Data versioning for ML is unsolved — nobody can tell you exactly which data a specific model was trained on 6 months ago
devtoolsdevtools0 views
Your company trained Model v2.3 six months ago. A customer reports it gives wrong answers about a specific topic. You want to investigate: was the problematic topic in the training data? What version of the training data was used? Were there any data quality issues in that batch? You check your training logs: they say 'dataset: customer_support_v7.' You look for customer_support_v7. It does not exist anymore — someone created v8 and v9 and did not keep v7. The S3 bucket was cleaned up to save costs. The data pipeline that created v7 pulled from a database that has since been updated with new records. You cannot reproduce the exact dataset that trained Model v2.3. So what? In software engineering, every deployment can be traced to a specific git commit. In ML, most teams cannot trace a deployed model to the exact dataset that trained it. Data versioning tools exist (DVC, LakeFS, Delta Lake) but adoption is 10-20% among ML teams. Most teams version code meticulously and treat data as ephemeral — regenerated from pipelines rather than preserved as artifacts. When something goes wrong with a model, the investigation dead-ends at 'we do not know what data it saw.' Why does this persist? Training datasets are 10-1000x larger than code (gigabytes to terabytes). Storing every version is expensive.

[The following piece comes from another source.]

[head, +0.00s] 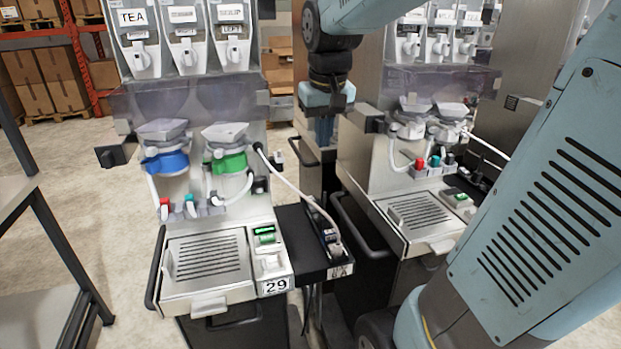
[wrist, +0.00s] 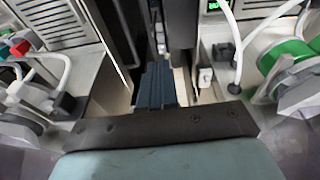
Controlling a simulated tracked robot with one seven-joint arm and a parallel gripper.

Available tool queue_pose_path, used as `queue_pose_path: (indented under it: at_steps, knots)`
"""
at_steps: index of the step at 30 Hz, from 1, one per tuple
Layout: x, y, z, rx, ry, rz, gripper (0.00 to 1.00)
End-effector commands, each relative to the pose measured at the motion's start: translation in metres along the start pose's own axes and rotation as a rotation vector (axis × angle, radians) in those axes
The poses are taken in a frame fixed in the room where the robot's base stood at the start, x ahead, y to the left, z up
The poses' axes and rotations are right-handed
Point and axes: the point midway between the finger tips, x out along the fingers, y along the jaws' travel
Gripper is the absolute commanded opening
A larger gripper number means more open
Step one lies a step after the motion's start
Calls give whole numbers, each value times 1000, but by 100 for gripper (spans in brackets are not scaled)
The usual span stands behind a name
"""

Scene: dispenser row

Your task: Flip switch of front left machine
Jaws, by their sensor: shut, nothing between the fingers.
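The front left machine (head: 215,255) is the left dispenser in the head view, with a "29" label, a green display and blue and green collars. A small dark and white fitting (head: 277,157), possibly the switch, sticks out from its right side; a pale fitting (wrist: 205,77) beside the machine in the wrist view looks like the same part. Its on or off position is too small to tell. My gripper (head: 324,132) points down in the gap between the two machines, to the right of this fitting and apart from it. The fingers (wrist: 157,84) are shut and empty.
A second dispenser (head: 415,215) stands close on the right, with red, blue and green caps. A black side shelf (head: 312,240) with a small device and white hose lies below the gap. A metal table (head: 35,215) stands at far left. Open floor lies between it and the machine.

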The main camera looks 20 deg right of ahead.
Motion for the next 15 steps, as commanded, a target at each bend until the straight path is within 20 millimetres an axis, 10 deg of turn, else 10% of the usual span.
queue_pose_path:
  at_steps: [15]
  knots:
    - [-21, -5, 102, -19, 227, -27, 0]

The overhead of integrating DVC or LakeFS into existing pipelines is 2-4 weeks of engineering time that ML teams do not prioritize because 'we can always regenerate the data.' Until they cannot — because the source data changed, the pipeline code changed, or the API they scraped from changed their format.
Evidence
DVC (Data Version Control) has 13K+ GitHub stars but industry adoption is estimated at 10-20% of ML teams (MLOps surveys). LakeFS and Delta Lake are more common in data engineering than ML. Weights & Biases tracks experiment configs but not full dataset snapshots. Google's ML Test Score paper lists data versioning as a common gap. No major ML platform (SageMaker, Vertex AI, Azure ML) mandates data versioning.